## Provided data
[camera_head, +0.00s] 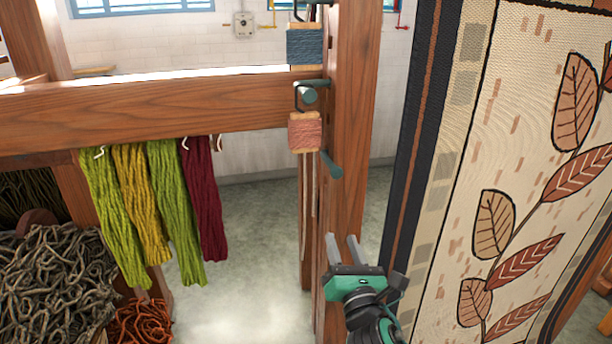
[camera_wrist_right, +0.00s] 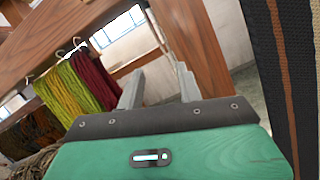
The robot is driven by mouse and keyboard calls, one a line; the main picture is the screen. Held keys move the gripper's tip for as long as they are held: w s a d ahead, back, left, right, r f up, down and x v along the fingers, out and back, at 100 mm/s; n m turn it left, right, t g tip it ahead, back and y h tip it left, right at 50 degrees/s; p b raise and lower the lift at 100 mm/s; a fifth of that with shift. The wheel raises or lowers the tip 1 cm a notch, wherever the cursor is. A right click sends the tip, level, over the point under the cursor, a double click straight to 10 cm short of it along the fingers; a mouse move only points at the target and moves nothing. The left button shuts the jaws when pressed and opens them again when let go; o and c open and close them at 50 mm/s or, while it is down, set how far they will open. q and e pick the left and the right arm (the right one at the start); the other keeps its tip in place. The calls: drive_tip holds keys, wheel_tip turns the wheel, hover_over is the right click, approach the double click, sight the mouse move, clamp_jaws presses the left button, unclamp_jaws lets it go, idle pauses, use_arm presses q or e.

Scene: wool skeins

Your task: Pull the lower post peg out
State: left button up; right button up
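The wooden post (camera_head: 351,120) stands upright right of centre. The lower post peg, a dark grey-green cylinder (camera_head: 331,166), sticks out of it just below a pink yarn-wrapped block (camera_head: 305,132). Another similar peg (camera_head: 307,96) is higher up, by the crossbeam. My right gripper (camera_head: 344,243) is in front of the post, below and apart from the lower peg, its fingers pointing up. It is open, with nothing seen between the fingers; in the right wrist view the two grey fingers (camera_wrist_right: 160,88) stand apart. I cannot make out the peg clearly there. My left gripper is not in view.
A wooden crossbeam (camera_head: 160,108) runs left from the post, with green, yellow and dark red skeins (camera_head: 207,205) hanging below. A leaf-patterned tapestry (camera_head: 480,170) hangs close on the right. Grey wool (camera_head: 50,290) is piled lower left. A blue block (camera_head: 307,45) is above.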

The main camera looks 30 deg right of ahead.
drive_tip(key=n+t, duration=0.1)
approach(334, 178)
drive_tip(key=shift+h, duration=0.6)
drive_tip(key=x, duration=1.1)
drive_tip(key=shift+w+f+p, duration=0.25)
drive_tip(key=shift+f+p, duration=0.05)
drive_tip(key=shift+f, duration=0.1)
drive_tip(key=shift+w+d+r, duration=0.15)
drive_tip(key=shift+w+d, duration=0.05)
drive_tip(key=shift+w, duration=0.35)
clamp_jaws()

## What is required
Extract every line of the data exactly; pictures stay out.

## Full solution
[camera_head, +0.00s] 
[camera_wrist_right, +0.00s] 
The robot is driven by mouse and keyboard calls, one a line; the main picture is the screen. Held keys move the gripper's tip for as long as they are held: w s a d ahead, back, left, right, r f up, down and x v along the fingers, out and back, at 100 mm/s; n m turn it left, right, t g tip it ahead, back and y h tip it left, right at 50 degrees/s; p b raise and lower the lift at 100 mm/s; a fifth of that with shift. The wheel raises or lowers the tip 1 cm a notch, wherever the cursor is. A right click sends the tip, level, over the point under the cursor, a double click straight to 10 cm short of it along the fingers; a mouse move only points at the target and moves nothing. The left button shuts the jaws when pressed and opens them again when let go; o and c open and close them at 50 mm/s or, while it is down, set how far they will open. q and e pick the left and the right arm (the right one at the start); the other keeps its tip in place. The calls: drive_tip holds keys, wheel_tip turns the wheel, hover_over is the right click, approach the double click, sight the mouse move, clamp_jaws presses the left button, unclamp_jaws lets it go, idle pauses, use_arm presses q or e.

Scene: wool skeins

Your task: Pull the lower post peg out
State: left button up; right button up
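The wooden post (camera_head: 351,120) stands upright right of centre. The lower post peg, a dark grey-green cylinder (camera_head: 331,166), sticks out of it just below a pink yarn-wrapped block (camera_head: 305,132). Another similar peg (camera_head: 307,96) is higher up, by the crossbeam. My right gripper (camera_head: 344,243) is in front of the post, below and apart from the lower peg, its fingers pointing up. It is open, with nothing seen between the fingers; in the right wrist view the two grey fingers (camera_wrist_right: 160,88) stand apart. I cannot make out the peg clearly there. My left gripper is not in view.
A wooden crossbeam (camera_head: 160,108) runs left from the post, with green, yellow and dark red skeins (camera_head: 207,205) hanging below. A leaf-patterned tapestry (camera_head: 480,170) hangs close on the right. Grey wool (camera_head: 50,290) is piled lower left. A blue block (camera_head: 307,45) is above.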

The main camera looks 30 deg right of ahead.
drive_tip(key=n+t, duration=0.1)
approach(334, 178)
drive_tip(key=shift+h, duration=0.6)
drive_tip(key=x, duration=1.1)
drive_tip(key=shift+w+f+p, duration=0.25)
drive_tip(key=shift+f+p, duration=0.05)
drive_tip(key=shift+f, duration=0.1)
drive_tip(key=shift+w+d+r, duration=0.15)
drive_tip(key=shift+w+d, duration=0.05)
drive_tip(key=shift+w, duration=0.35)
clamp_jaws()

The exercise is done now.